Sunday, June 19, 2011

Lessons of a Zen Sand Garden



At the entrance to the gallery is a small Zen-style sand garden, which I rake faithfully-----well, OK, at least after each rainfall or after Cherub, the marmalade cat, has rolled and scratched his back in the warm sand. 


No, it's not what you think---he never messes, for he has great respect for things Zen. No, he rolls in my beautiful sand design when he is pissed off at me.  For example, when I won't let him into the gallery despite his plaintive cries at the glass door.



So he goes right to the Zen garden and rearranges things. 


The Buddha of Zen laughs and laughs. He likes all manner of feisty 'cats' of this world who challenge belief systems and do it with humour and without desecration. 













This garden is a faint reflection of my memory of the famous "dry" garden at Ryoan-ji (Peaceful Dragon Temple)  in Kyoto which is, yes, definitely raked daily by the monks.


Recently a lady stopped in to visit the gallery for the first time.  She has never traveled outside of the Province of Nova Scotia. This would be her first experience to visit an truly oriental environment and she was quite thrilled.  


As she entered, she pointed behind her to the Zen sand garden and said, "Your garden is coming along..."   


Being puzzled at her meaning, I answered in a typically polite and evasive Japanese fashion and agreed with her and thanked her for what obviously was a compliment. 


Inside the gallery, she was like a young  girl back in school on a field trip, marvelling at the beauty of objects and architecture alike.  And the kimonos!  She was overcome with excitement  to experience a taste of such an exotic culture, one that only in her dreams would she ever actually visit.

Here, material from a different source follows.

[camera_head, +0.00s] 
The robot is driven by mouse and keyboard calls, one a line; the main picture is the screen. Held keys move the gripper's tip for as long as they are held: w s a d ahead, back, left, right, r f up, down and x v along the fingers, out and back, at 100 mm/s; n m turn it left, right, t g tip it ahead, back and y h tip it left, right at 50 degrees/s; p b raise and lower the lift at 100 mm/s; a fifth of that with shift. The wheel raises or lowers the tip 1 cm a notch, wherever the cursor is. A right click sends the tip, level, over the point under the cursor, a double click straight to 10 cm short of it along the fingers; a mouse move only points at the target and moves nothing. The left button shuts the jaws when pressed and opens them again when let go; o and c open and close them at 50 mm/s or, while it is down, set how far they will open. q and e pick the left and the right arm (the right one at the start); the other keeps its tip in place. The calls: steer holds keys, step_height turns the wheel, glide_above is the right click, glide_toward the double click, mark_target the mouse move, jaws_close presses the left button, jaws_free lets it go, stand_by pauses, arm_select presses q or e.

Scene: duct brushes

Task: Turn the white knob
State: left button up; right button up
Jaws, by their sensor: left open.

Finishing her green tea and wishing to express her joy and appreciation as she left, she commented once again on my sand garden.
Pointing to the carefully created, narrow rows in the sandy gravel, she left me a final compliment---- " Your garden will be  awfully lovely when your plants  begin coming up."
I thanked her kindly and sincerely for her visit----naive, uninformed, but a very pleasant person.


But then my mind began to churn. And in the background I could hear the Buddha of Zen laughing louder than ever---at me---his belly shaking.  


The question arose--- is there any room in the gardens of my preconceptions for more than just a rigid formula of sand and 5 stones? 


Like vegetables? 


Or humour?


How about a geisha napping? 




Of course, that must be done only with an authentic Zen meditation pillow...



(laughter...)

PS:  Seconds before I took this second image, a gentle wind blew the right sleeve of her kimono across her in a more feminine gesture.
This bunraku geisha definitely did not like the first poise...




1 comment:

  1. The first pose looked more like she was dead than meditating, but the wind kami fixed that. :)

    I think you missed an opportunity to educate the woman about Japanese sand gardens; she would have taken it in good spirit, I think.

    What I am amazed about is that you have created this wonderful little piece of Japan in Nova Scotia, something I have only thought of doing since I came back 6 years ago. I am really really "homesick" for Japan and I really really want to come to see your gallery, sit on the tatami and goggle a bit at all the wonders you have collected. To me it looks like home.